The first line to copy is the one with "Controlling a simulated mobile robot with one"; the last is the one with "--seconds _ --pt". Copy each line in that range exactly, leaving out all others.

*****

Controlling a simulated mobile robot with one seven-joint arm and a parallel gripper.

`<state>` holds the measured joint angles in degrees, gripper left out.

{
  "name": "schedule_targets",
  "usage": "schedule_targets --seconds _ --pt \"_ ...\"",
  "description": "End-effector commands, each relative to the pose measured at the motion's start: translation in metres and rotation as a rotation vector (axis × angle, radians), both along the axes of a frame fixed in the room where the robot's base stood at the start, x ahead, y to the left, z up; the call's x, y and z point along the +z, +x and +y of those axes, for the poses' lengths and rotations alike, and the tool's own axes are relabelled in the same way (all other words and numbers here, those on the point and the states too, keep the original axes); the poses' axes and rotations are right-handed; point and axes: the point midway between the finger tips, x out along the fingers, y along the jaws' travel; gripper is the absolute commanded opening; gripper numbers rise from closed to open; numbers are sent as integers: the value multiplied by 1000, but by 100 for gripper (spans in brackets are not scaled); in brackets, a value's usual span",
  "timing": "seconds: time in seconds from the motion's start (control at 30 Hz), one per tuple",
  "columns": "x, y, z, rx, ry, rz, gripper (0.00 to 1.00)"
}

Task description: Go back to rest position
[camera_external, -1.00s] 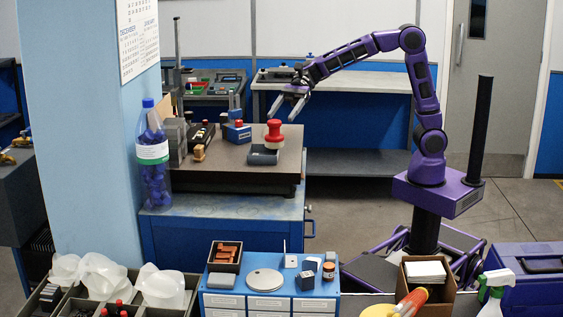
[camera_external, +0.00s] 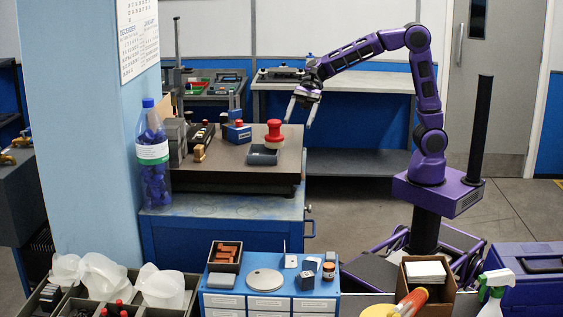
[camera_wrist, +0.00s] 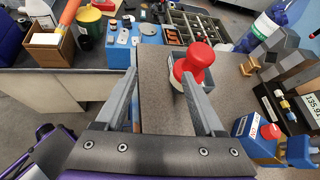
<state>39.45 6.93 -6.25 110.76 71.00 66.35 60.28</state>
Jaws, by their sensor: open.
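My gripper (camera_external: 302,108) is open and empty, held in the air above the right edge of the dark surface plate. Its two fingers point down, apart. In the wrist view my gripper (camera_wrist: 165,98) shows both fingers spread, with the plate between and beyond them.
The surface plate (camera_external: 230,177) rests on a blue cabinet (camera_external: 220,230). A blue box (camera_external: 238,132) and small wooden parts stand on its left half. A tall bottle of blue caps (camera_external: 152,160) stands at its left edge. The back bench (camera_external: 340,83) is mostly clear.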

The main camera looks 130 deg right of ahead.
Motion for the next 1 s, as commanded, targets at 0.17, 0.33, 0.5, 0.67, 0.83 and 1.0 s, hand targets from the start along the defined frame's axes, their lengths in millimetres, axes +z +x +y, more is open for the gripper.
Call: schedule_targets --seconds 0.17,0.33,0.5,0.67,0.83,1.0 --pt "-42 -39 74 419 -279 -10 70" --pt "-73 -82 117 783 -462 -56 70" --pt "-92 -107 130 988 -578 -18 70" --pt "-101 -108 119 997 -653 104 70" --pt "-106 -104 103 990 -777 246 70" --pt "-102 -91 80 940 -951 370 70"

*****

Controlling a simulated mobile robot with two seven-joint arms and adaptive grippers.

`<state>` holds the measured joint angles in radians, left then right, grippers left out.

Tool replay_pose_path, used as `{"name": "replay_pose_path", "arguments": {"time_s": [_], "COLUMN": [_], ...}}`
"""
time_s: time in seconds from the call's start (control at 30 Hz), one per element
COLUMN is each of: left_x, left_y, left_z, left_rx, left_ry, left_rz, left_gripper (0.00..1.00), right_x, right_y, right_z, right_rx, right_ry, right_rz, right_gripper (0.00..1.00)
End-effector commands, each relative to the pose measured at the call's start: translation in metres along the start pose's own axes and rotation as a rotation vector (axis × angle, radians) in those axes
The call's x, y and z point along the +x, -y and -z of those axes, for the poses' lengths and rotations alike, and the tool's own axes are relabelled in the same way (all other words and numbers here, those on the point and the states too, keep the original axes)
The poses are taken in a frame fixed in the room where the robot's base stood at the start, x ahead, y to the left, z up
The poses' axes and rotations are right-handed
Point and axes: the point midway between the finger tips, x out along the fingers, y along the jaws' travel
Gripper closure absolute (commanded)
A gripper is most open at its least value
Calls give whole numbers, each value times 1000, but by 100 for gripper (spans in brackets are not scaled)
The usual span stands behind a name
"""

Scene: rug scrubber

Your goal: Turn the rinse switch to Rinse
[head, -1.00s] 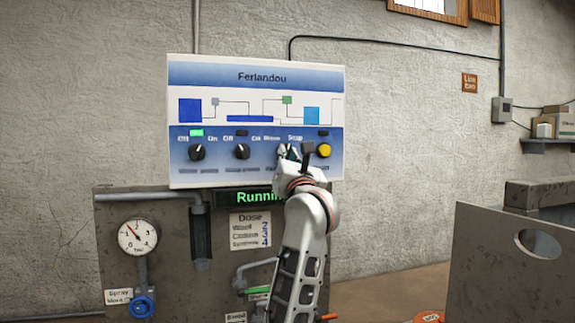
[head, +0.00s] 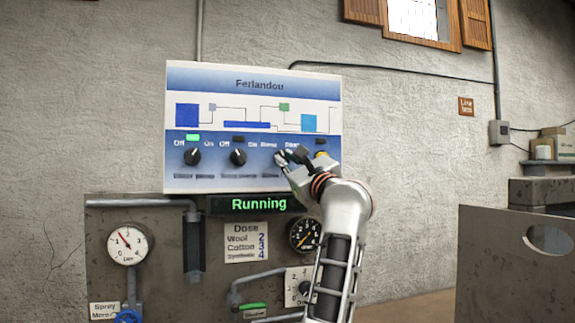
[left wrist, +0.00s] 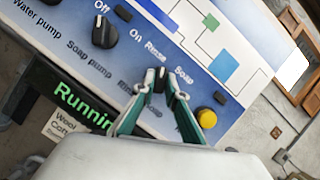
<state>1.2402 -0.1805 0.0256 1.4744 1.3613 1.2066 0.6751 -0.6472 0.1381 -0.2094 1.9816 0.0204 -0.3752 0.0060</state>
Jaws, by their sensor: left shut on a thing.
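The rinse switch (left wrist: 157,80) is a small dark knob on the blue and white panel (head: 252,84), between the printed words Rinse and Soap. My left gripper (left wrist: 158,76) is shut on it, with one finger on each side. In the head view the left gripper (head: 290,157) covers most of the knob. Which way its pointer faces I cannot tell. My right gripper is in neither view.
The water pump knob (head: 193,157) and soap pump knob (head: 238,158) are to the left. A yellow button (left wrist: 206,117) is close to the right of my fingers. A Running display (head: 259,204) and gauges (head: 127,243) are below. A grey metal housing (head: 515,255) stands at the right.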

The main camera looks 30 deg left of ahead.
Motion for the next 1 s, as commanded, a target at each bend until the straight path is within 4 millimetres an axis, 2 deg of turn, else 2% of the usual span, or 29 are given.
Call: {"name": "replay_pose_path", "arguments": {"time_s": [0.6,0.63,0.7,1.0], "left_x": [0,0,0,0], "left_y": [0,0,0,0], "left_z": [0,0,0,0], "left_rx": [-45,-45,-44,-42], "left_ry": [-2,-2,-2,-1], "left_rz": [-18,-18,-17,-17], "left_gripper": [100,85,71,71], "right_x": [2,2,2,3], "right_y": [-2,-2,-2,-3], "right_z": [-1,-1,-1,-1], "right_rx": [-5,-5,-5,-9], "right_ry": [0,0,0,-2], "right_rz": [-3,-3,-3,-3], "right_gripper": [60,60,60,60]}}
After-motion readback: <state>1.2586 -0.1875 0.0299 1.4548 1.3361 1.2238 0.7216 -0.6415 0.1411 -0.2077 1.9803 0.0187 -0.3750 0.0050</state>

*****

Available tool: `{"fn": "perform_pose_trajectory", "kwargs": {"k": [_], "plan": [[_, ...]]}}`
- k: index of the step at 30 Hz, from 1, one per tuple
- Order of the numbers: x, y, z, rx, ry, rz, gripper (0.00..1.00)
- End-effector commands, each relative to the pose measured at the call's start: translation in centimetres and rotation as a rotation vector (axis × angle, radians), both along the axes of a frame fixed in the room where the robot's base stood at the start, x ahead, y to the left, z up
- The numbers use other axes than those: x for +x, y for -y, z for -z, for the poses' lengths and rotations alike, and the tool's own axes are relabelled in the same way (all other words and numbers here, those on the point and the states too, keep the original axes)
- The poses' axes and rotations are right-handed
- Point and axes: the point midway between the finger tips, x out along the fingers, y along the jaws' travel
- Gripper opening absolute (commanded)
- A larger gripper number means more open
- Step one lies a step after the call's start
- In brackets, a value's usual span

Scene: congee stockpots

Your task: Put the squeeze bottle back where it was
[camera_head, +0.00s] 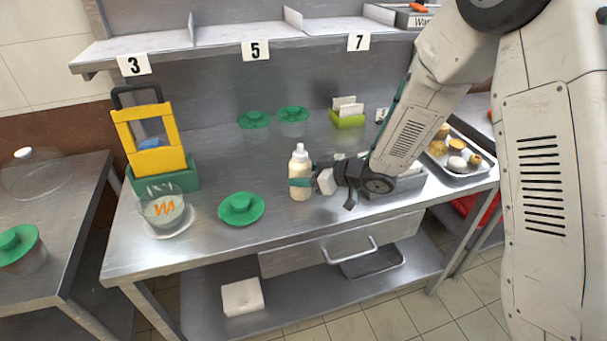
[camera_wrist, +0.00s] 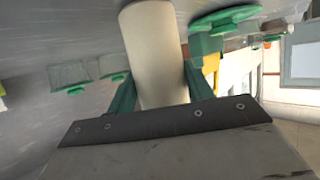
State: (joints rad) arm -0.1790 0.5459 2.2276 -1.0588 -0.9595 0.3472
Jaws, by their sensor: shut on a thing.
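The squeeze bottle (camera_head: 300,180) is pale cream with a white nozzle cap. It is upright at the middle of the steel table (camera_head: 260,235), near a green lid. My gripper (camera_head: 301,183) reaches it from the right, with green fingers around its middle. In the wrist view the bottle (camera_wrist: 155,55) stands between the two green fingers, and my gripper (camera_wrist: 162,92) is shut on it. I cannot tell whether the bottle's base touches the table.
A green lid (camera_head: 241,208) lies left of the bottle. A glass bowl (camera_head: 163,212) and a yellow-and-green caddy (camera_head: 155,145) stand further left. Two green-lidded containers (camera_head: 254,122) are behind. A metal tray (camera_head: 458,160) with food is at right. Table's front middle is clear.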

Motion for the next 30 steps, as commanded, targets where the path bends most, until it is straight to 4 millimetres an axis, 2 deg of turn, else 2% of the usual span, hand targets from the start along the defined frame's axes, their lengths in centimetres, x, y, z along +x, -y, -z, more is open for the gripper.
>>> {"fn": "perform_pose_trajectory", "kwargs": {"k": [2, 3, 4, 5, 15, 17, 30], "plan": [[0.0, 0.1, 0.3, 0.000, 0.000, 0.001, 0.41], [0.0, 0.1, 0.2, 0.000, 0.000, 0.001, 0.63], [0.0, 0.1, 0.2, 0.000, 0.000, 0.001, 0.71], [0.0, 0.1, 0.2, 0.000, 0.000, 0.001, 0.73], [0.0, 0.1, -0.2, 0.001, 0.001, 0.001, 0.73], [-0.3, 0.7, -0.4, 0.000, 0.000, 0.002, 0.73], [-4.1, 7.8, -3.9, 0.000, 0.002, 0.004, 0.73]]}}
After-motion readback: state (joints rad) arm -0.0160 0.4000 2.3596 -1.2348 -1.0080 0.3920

*****

• **Worked answer**:
Controlling a simulated mobile robot with one seven-joint arm and a parallel gripper.

`<state>` holds the measured joint angles in degrees, gripper left out.

{
  "name": "schedule_targets",
  "usage": "schedule_targets --seconds _ --pt \"_ ...\"",

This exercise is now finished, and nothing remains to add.